Until a few years ago, the Advertising Regulatory Council of Nigeria (ARCON) was widely regarded as a trusted regulatory authority for advertising agencies and brand owners, providing guidance and oversight to ensure compliance and industry growth. Today, however, that perception has reversed, with the regulator facing mounting criticism from advertisers and stakeholders over policies and operational practices that they say are stifling the growth of Nigeria’s advertising and creative industry.
According to industry stakeholders, ARCON has been operating without a fully constituted governing council, a development they argue contravenes the provisions of the agency’s enabling law and undermines institutional oversight and accountability.
Advertisers and agencies have also raised concerns over multiple vetting and promotional fees imposed by the regulator, noting that these charges are escalating campaign costs and forcing brands to scale back marketing activities. Some stakeholders further alleged that ARCON’s interventions in private commercial contracts have created uncertainty and disrupted business relationships.
Questions have also been raised about the regulator’s overall performance.

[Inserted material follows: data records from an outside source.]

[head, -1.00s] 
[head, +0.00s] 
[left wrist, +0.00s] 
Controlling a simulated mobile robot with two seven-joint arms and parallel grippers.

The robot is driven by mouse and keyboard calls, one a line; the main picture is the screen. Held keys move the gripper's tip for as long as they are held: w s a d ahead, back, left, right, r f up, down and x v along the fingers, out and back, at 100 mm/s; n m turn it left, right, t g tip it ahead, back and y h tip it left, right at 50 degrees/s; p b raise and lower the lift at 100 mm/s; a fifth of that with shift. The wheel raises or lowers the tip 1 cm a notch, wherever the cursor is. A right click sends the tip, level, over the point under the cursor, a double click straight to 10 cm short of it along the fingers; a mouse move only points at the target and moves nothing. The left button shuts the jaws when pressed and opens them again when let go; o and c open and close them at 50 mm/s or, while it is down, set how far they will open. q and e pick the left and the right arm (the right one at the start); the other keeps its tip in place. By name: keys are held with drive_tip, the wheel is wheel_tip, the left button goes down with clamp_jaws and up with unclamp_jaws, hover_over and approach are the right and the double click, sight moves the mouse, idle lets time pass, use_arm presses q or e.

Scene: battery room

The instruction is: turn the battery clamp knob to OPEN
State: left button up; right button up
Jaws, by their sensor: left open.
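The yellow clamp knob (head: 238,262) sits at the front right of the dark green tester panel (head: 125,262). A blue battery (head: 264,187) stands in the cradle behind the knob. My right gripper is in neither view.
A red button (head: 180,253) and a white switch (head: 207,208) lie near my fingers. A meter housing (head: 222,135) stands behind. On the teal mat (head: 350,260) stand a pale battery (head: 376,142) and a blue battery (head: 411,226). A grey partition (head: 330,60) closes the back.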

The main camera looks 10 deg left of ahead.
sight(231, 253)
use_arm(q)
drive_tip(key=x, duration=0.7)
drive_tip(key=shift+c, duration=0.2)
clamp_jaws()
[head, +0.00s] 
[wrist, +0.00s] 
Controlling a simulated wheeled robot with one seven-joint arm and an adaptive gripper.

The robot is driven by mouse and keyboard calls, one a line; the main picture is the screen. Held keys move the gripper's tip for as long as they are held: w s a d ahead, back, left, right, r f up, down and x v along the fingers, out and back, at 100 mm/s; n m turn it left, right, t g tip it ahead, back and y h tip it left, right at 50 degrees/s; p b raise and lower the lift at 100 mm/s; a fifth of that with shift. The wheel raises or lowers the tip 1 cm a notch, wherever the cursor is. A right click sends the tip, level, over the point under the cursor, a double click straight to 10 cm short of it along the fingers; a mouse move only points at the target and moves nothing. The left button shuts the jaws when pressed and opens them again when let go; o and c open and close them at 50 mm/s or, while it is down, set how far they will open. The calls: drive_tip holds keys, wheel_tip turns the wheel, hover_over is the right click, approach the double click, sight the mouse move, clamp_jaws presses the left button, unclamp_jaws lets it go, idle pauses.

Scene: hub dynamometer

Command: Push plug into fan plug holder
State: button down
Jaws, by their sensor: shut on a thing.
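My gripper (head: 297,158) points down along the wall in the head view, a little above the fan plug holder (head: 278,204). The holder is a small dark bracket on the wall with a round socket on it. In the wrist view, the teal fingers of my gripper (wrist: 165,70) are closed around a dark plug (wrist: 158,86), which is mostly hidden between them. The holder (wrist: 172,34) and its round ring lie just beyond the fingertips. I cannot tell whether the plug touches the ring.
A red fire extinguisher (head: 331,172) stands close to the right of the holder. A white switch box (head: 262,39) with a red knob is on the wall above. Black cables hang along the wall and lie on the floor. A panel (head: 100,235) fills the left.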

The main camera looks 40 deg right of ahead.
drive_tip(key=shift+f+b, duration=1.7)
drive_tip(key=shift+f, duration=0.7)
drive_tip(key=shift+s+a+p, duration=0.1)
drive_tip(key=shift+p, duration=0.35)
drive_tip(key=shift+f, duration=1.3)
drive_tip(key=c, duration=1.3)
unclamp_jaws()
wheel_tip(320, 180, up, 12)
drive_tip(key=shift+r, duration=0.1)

A Federal Government Business Enabling Environment (BEE) assessment reportedly rated ARCON poorly on efficiency, transparency, and timeliness, intensifying criticisms of its service delivery and regulatory effectiveness.
Industry analysts warn that prolonged regulatory uncertainty could have wider economic consequences, including reduced advertising spend, job losses across media and creative agencies, and declining revenues for media organisations and government.
Efforts to obtain a response from ARCON were unsuccessful at the time of filing this report.